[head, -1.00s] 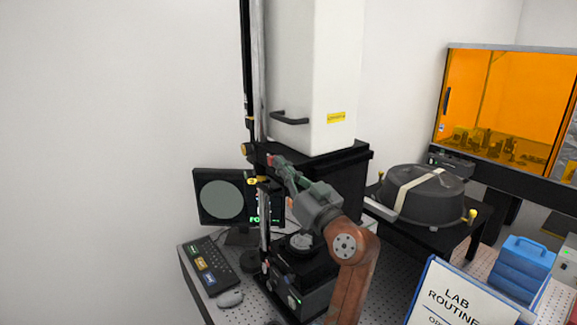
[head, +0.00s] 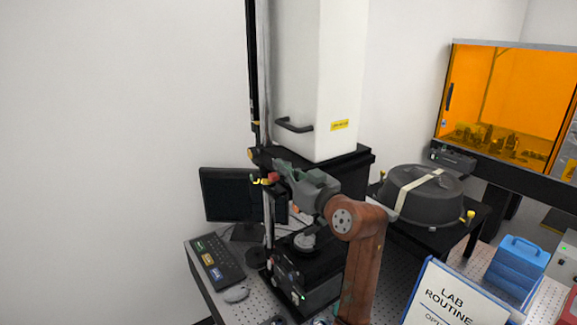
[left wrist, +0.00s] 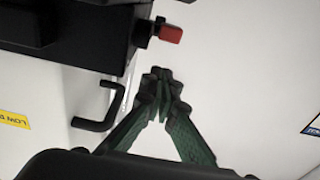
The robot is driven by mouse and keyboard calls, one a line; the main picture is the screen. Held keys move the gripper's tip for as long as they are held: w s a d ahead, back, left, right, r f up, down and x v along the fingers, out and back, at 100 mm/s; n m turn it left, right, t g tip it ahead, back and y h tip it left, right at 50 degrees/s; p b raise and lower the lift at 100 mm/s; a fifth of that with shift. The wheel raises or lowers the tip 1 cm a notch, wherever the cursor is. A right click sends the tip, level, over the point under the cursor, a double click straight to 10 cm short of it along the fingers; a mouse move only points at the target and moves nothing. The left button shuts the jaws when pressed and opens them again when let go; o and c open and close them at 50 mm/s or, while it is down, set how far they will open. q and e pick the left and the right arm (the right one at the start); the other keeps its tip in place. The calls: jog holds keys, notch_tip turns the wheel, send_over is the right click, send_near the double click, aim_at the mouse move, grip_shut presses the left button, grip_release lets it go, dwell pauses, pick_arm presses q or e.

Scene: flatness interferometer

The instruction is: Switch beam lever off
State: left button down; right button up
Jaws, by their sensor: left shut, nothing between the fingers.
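The beam lever, a short dark lever with a red tip (left wrist: 170,34), projects from a black housing (left wrist: 95,60) in the left wrist view. The red tip also shows in the head view (head: 272,177), beside the front of the instrument. My left gripper (left wrist: 160,76) has its green fingers brought together at the tips, with nothing between them. The fingertips are close to the red tip, with a visible gap in the wrist view. In the head view my left gripper (head: 280,166) is at the column, partly hiding the lever. My right gripper is not in view.
A dark monitor (head: 222,195) stands behind the gripper, with a keyboard (head: 217,263) and mouse (head: 236,294) in front. A tall white housing (head: 322,80) with a black handle rises above. A round black case (head: 420,195) sits at right.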

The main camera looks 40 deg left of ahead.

---------------

* [THE REQUEST]:
Copy out all the data without changing anything, and drop the pictures.

* [RESPONSE TO THIS TASK]:
[head, -1.00s] 
[head, +0.00s] 
[left wrist, +0.00s] 
The robot is driven by mouse and keyboard calls, one a line; the main picture is the screen. Held keys move the gripper's tip for as long as they are held: w s a d ahead, back, left, right, r f up, down and x v along the fingers, out and back, at 100 mm/s; n m turn it left, right, t g tip it ahead, back and y h tip it left, right at 50 degrees/s; p b raise and lower the lift at 100 mm/s; a fifth of that with shift. The wheel raises or lowers the tip 1 cm a notch, wherever the cursor is. A right click sends the tip, level, over the point under the cursor, a double click straight to 10 cm short of it along the fingers; a mouse move only points at the target and moves nothing. The left button shuts the jaws when pressed and opens them again when let go; o and c open and close them at 50 mm/s or, while it is down, set how far they will open. q and e pick the left and the right arm (the right one at the start); the other keeps its tip in place. The calls: jog holds keys, notch_tip turns the wheel, send_over is the right click, send_near the double click, aim_at the mouse move, grip_shut presses the left button, grip_release lets it go, dwell pauses, pick_arm presses q or e.

Scene: flatness interferometer

The instruction is: Switch beam lever off
State: left button down; right button up
Jaws, by their sensor: left shut, nothing between the fingers.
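The beam lever, a short dark lever with a red tip (left wrist: 170,34), projects from a black housing (left wrist: 95,60) in the left wrist view. The red tip also shows in the head view (head: 272,177), beside the front of the instrument. My left gripper (left wrist: 160,76) has its green fingers brought together at the tips, with nothing between them. The fingertips are close to the red tip, with a visible gap in the wrist view. In the head view my left gripper (head: 280,166) is at the column, partly hiding the lever. My right gripper is not in view.
A dark monitor (head: 222,195) stands behind the gripper, with a keyboard (head: 217,263) and mouse (head: 236,294) in front. A tall white housing (head: 322,80) with a black handle rises above. A round black case (head: 420,195) sits at right.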

The main camera looks 40 deg left of ahead.

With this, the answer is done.